La chiave? Ce l’ha Nadia, ma dovrebbe metterne a disposizione del mondo una copia, non solo per le corse. Creare ambienti che generano risultati importanti non è questione di sola affettività: è un’arte sottile. E’ cura, disciplina e visione. E’ esercizio materno anche inseguendo la massima performance e, inutile fare finta di niente, anche un qualche profitto, visto che in un certo mondo ci si sta solo sapendo di non rimetterci. Alex, Marc, Enea o anche Fabio il giorno prima a Barcellona hanno vinto, probabilmente grazie a chi ha saputo proteggere senza soffocare, stabilendo aspettative chiare. Promesse che, poi, quegli stessi ragazzi hanno saputo mantenere anche quando il box da cui partire per correre e in cui tornare per la festa è diventato un altro. Il tono rassicurante di una parola, la pazienza nel correggere un errore, la capacità di celebrare piccoli progressi diventano mattoni di una cultura vincente. Con il risultato che non è più mera somma di competenze tecniche e talento, ma moltiplicazione di legami umani.

Qualcuno scomoderebbe la solita, abusatissima, empatia. Ma sarebbe come non voler vedere tutto il resto, mentre quelle braccia che prima hanno stretto hanno potuto, adesso, alzarsi verso il cielo per esultare. Magari riparando gli occhi dietro un grosso paio di occhiali scuri per non dare a vedere che anche tutta quella umanità, ogni tanto, cede all’emozione. Un’emozione che è allo stesso tempo ricordo di un dolore e fierezza di come quel dolore sia diventata benzina potente, benzina che fa andare più forte anche chi forte sembrava non saperci andare più, come Alex o Marc Marquez, o quelli che, invece, erano considerati bravini ma non abbastanza, come Bastianini o Di Giannantonio.

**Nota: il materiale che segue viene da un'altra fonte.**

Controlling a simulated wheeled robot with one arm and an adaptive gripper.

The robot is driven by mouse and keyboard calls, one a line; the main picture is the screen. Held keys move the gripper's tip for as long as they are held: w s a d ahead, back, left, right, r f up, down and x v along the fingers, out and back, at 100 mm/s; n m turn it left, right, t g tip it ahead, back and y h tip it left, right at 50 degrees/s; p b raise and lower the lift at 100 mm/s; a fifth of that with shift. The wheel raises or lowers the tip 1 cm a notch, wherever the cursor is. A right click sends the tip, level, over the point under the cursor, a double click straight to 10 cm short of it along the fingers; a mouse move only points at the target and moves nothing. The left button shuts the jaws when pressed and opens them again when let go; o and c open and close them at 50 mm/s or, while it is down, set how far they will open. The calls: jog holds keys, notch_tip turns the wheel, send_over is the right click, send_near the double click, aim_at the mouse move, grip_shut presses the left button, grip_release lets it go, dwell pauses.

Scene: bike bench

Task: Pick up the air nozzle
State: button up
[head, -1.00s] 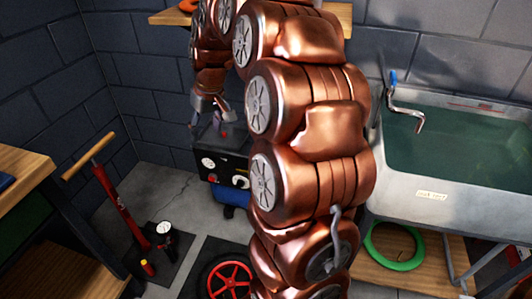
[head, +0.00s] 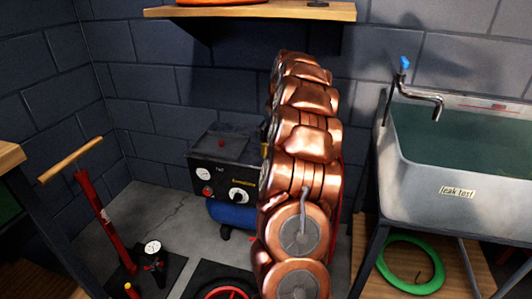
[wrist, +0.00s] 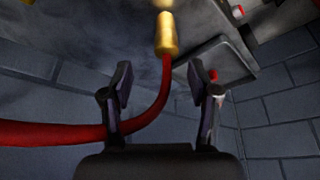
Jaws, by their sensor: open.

Sì, guardando quel podio verrebbe, anzi si dovrebbe, dire: grazie Nadia, così si forgiano uomini capaci. Competere, meritare, trasformare. Innovare e crescere, ma insieme.
Maternità, quindi, intesa come metafora di leadership, protezione temperata dalla sfida, accoglienza sostenuta da responsabilità. Con la cura che diventa metodologia: norme chiare, ruoli definiti, feedback costante. Tutto quello che succede, insomma, nel Team Gresini sin da quando c’è, soprattutto da quando è tutto azzurro. “La Citterea – scriveva Virgilio millenni fa - cercò l’abbraccio del figlio”; ecco, l’immagine classica dell’abbraccio sintetizza la doppia energia necessaria a ogni leader che vuole essere madre e viceversa: proteggere e insieme consegnare il mondo, dentro una fisionomia umana e misurata, affinché chi cresce sappia poi volare con autonomia. Come Alex anche se è ancora lì e probabilmente ci resterà per sempre, come Marc, che da lì è passato per essere ancora leggenda, come Enea e Fabio che lì, dentro quel box che ha il nome di una famiglia, hanno imparato l’arte di rinascere anche quando intorno c’è sfiducia o è tutto nero.